Kita mungkin sering mendengar lantunan pujian, “Allah Wujud, Qidam, Baqa’, Mukhalafatu Lil Hawaditsi, Qiyamuhu binafsihi, Wahdaniyah, Qudrat, Iradah, Ilmu, Hayat…” Inilah yang dikenal dengan dua puluh sifat wajib bagi Allah yang harus diyakini menurut kelompok Asy’ariyah. Sebuah kelompok yang menisbatkan diri kepada Abul Hasan Al-Asy’ari, dan mengklaim diri sebagai pengikutnya. Benarkah ajaran tersebut menjadi akidah terakhir yang diyakini oleh Abul Hasan Al-Asy’ari?
Pada hakikatnya, kelompok yang menisbatkan diri kepada beliau tidaklah mengikuti madzhab akidah beliau dengan benar. Hal ini dikarenakan beliau berganti madzhab akidah sesuai dengan fase perjalanan pencarian kebenaran sejati yang beliau lakukan. Kelompok yang menisbatkan diri pada beliau itu hanyalah mengikuti satu fase kehidupan beliau yang belum berakhir. Artinya bukan fase terakhir pada akhir kehidupan beliau rahimahullah. Untuk lebih jelasnya mari kita simak bagaimana perjalanan hidup beliau dalam mencari kebenaran.
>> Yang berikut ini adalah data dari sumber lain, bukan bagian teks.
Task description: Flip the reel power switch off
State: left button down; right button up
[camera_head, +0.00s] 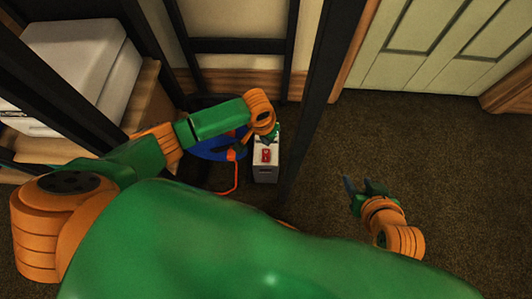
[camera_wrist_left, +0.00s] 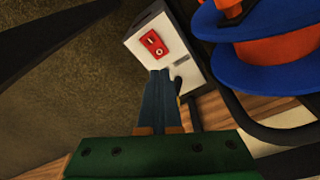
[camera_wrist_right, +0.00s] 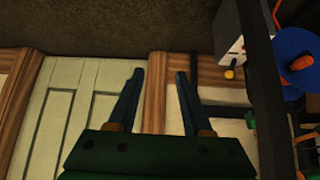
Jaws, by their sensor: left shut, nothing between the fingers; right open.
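A pale box (camera_head: 265,174) with a red power switch (camera_head: 266,155) on its face stands beside the blue reel (camera_head: 213,153). In the left wrist view the red rocker switch (camera_wrist_left: 154,44) carries white marks, and the blue-and-orange reel (camera_wrist_left: 265,52) is to its right. My left gripper (camera_head: 268,137) is at the box's far end. Its shut, empty fingers (camera_wrist_left: 161,74) point at the box face just below the switch; I cannot tell whether they touch it. My right gripper (camera_head: 364,186) is open and empty, right of the box, as the right wrist view (camera_wrist_right: 159,75) also shows.
A dark upright post (camera_head: 318,95) stands just right of the box. A white case (camera_head: 75,62) sits on a wooden shelf at left. An orange cord (camera_head: 235,178) hangs from the reel. Carpet (camera_head: 450,170) is clear at right, before a pale door (camera_head: 445,45).

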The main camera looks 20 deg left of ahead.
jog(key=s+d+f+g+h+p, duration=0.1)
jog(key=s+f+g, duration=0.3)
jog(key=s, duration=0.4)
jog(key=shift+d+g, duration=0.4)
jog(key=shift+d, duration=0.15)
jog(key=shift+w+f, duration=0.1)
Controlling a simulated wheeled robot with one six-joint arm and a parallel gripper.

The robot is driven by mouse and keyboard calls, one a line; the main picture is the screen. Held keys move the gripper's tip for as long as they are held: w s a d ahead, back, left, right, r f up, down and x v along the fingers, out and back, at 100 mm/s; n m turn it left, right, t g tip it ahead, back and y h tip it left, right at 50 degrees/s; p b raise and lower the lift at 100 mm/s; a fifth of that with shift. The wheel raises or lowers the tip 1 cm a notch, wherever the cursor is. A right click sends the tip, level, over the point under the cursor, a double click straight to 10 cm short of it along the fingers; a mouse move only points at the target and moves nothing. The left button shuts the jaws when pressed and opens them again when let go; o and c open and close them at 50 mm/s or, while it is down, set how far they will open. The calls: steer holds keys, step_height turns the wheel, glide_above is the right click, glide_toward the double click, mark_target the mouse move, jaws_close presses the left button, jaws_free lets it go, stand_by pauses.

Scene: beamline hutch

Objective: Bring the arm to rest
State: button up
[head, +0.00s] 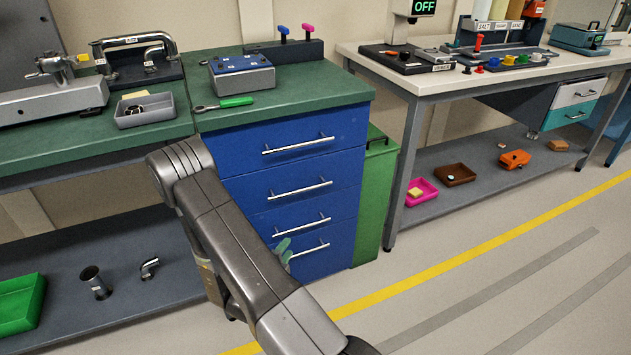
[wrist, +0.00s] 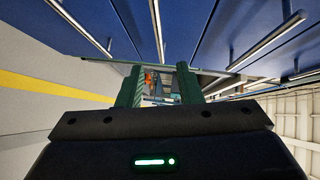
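My arm (head: 225,235) reaches across the front of the blue drawer cabinet (head: 290,185) in the head view, bent at its elbow. My gripper (head: 283,249) is mostly hidden behind the arm there; only its greenish fingertips show before the lower drawers. In the wrist view my gripper (wrist: 160,87) has its two green fingers apart, with nothing held between them. The blue drawer fronts and long bar handles (wrist: 158,30) fill the top of that view.
The green bench top (head: 310,103) holds a blue-topped control box (head: 241,73), a green-handled tool (head: 224,103) and a grey tray (head: 145,110). A green bin (head: 375,200) stands right of the drawers. Open floor with a yellow line (head: 480,243) lies to the right.

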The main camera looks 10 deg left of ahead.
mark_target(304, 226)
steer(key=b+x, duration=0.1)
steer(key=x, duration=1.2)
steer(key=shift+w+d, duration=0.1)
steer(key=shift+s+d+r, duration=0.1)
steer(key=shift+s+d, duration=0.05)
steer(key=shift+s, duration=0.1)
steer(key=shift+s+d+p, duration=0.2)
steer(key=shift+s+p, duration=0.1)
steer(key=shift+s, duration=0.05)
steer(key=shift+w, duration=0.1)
Nama lengkap beliau adalah Ali bin Ismail bin Abu Bisyr Ishaq bin Salim bin Ismail bin Abdullah bin Musa bin Bilal bin Abu Burdah bin Abu Musa Al-Asy’ari. Adapun Abul Hasan adalah kuniah (panggilan kehormatan) beliau. Dengan melihat kepada garis keturunan beliau di atas, bisa diketahui bahwa Abul Hasan adalah salah seorang keturunan Abu Musa Al-Asy’ari radhiyallahu ‘anhu. Seorang shahabat Nabi shallallahu ‘alaihi wa sallam yang banyak meriwayatkan hadits dan terkenal dengan keindahan suaranya dalam membaca Al-Qur’an.
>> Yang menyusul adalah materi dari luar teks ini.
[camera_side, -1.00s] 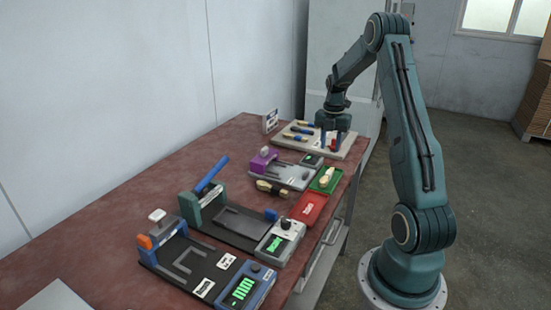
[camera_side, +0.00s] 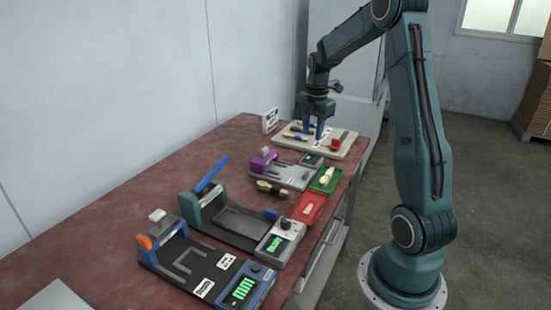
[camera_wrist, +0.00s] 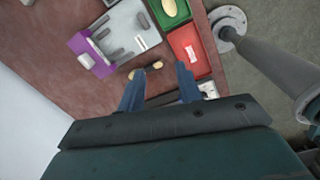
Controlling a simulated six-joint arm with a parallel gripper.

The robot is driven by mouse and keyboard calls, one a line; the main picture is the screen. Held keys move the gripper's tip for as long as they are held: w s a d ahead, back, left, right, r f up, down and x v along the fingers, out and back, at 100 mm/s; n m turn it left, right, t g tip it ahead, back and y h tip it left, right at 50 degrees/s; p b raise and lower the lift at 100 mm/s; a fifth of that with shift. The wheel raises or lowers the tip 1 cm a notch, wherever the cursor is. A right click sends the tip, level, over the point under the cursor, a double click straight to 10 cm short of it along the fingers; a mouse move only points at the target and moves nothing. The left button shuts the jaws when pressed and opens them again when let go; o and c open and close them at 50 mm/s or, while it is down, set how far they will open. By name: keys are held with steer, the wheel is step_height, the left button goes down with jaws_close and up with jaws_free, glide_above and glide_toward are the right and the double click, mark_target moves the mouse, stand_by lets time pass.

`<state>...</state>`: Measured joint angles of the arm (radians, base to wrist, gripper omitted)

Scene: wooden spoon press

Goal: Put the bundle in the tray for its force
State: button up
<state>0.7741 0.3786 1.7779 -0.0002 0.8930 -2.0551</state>
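A pale wooden bundle with a dark band (camera_side: 273,188) lies on the red-brown table beside the purple-ended device; it also shows in the wrist view (camera_wrist: 152,66), beyond my fingertips. A red tray (camera_side: 318,200) stands to its right with a small pale item or label inside; the wrist view shows this tray (camera_wrist: 203,66) too. A green tray (camera_side: 334,171) behind it holds a pale yellow piece.
The light board (camera_side: 350,150) carries several dark-and-yellow pieces and a red block (camera_side: 335,145). The purple-ended device (camera_side: 261,162), a green clamp device (camera_side: 205,205) and an orange-and-blue device (camera_side: 165,235) line the table. A small sign (camera_side: 270,120) stands at the back.

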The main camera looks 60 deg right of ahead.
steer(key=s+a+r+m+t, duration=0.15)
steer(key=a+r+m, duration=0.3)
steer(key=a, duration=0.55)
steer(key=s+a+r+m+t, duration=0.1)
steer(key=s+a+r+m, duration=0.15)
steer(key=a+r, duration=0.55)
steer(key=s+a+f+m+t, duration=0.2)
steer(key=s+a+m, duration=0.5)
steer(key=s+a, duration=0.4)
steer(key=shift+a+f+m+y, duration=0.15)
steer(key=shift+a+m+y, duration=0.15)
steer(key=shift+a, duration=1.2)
Abul Hasan dilahirkan di Bashrah, salah satu kota di Irak pada tahun 260 H (873 M). Sungguh, Allah subhanahu wa ta’ala telah mengaruniakan talenta yang sangat mengagumkan pada diri beliau sejak usia muda. Beliau dikenal dengan kecerdasannya yang luar biasa dan ketajaman pemahamannya. Namun demikian, beliau dikenal sebagai pribadi yang sangat zuhud dan qana’ah. Tatkala masih berpemahaman Mu’tazilah, beliau acapkali membela paham tersebut dan membantah siapa saja yang menentangnya. Secara global, beliau menjalani tiga fase kehidupan sebelum akhirnya berpijak kokoh di atas akidah Ahlus Sunnah Wal Jama’ah.
Fase Pertama
Sebenarnya sejak kecil, Abul Hasan diasuh oleh ayahnya yang mencintai Sunah Nabi shallallahu ‘alaihi wa sallam. Sang ayah selalu mendidik dan mengarahkannya untuk berpegang teguh dengan Al-Qur’an dan As Sunnah. Oleh sebab itu sebelum wafat, sang ayah berwasiat agar Abul Hasan diasuh oleh Zakaria bin Yahya. Seorang ulama ahli hadits di zamannya. Namun sangat disayangkan, sepeninggal ayahnya sang ibu menikah dengan seseorang yang bernama Abu Ali Muhammad bin Abdul Wahhab Al Juba’i. Dia adalah seorang tokoh Mu’tazilah yang cukup ternama di masanya. Tak pelak lagi, Abul Hasan banyak terpengaruh oleh pemikiran ayah tirinya tersebut. Karenanya, sang ayah menaruh harapan yang besar agar kelak ia menjadi penerusnya.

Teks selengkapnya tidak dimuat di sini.